It is in this direction, probably, that we have to look for an answer to the question why Buddhism disappeared, in the eleventh to thirteenth centuries, from its homeland in the South-Asian subcontinent, while being successfully disseminated to the peasant societies of mainland Southeast Asia. When one turns to the secondary literature on Buddhism one finds mere hints of an explanation of this issue. If it is addressed somewhat more systematically, it usually amounts to one or another version of the theory that since Buddhism at one time prevailed only in those areas which later converted to Islam, and since there are no Buddhists left in these areas, we must deduce that the Buddhists converted to Islam. Thus it is most often observed that Buddhism disappeared from those parts of South and Southeast Asia which were overrun by Muslim armies in the medieval period and hence-forward became subject to Islamic rule. Mass conversion of Buddhists to Islam in Sind and Bengal, it is then alleged, occurred due to political pressure or because Buddhists saw in Islam a means to escape from the Hindu caste system and brahmanical oppression. This, we are told, is also the reason why Buddhism survived in areas which did not suffer the largely 'destructive' Islamic impact: the Himalayas and beyond, Sri Lanka, mainland Southeast Asia (but not Indonesia, which was conquered by indigenous Islamic rulers).
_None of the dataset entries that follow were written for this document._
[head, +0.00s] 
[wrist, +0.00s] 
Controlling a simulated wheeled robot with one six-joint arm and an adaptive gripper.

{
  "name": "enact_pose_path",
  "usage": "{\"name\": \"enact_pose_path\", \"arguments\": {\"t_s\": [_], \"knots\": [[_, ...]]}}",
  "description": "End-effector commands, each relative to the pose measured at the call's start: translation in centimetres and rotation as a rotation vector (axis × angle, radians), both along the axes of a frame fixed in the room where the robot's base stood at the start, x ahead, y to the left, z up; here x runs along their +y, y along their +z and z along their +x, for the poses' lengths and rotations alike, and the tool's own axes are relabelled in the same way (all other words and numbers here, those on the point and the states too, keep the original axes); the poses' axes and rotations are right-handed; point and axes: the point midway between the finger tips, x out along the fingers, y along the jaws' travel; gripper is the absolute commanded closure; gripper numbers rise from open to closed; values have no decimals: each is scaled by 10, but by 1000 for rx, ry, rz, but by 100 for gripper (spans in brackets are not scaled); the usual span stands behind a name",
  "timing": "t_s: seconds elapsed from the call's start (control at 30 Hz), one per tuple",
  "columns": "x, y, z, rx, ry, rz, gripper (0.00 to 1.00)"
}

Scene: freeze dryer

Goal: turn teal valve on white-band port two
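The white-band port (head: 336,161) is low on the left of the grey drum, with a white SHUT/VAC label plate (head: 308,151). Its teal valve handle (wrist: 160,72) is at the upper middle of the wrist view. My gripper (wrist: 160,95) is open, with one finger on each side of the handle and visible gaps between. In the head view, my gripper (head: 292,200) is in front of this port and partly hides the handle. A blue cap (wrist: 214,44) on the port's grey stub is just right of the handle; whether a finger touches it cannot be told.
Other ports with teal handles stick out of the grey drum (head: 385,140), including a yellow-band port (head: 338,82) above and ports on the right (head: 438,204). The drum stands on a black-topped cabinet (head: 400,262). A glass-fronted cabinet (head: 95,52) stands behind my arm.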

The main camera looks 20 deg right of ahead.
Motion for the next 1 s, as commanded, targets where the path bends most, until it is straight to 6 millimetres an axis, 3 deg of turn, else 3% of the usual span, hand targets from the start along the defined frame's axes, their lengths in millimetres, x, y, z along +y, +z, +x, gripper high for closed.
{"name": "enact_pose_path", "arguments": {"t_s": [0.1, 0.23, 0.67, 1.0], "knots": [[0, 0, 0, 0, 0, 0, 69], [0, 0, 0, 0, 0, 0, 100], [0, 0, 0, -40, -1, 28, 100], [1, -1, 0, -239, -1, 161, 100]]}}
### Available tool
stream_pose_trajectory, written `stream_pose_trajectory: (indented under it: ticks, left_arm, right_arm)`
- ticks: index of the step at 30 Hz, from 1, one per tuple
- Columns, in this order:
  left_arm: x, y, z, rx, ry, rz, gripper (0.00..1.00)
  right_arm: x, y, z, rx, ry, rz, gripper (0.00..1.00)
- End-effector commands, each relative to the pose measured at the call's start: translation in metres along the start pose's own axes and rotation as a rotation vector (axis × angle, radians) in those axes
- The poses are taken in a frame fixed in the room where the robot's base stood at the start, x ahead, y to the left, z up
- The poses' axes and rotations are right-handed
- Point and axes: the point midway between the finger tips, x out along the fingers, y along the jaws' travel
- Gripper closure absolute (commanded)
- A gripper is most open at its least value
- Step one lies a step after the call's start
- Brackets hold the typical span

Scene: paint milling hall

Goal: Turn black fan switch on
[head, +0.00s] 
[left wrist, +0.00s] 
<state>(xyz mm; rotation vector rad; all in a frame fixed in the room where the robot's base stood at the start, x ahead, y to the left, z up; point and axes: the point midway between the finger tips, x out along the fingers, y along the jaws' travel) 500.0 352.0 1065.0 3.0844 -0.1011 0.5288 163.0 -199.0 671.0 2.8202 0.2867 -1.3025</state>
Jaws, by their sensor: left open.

By the time that the Turko-Islamic conquerors arrived in North India, in the eleventh to thirteenth centuries, Buddhism was no longer a religion of a floating population of itinerant monks but had become institutionalized in monasteries, which, supported by royal endowments of land as well as by donations from the mercantile communities, tended to become large academically oriented centres with permanent residents, vulnerable to outside attack, but still aloof from the rural masses (which only adopted random cultic elements from the religion). What happened, then, during the Islamic conquest, is that the academic (and soteriological / philosophical) tradition of Buddhism was uprooted in India itself, but replaced, outside the orbit of Muslim rule, by a variety of regional forms of Buddhism.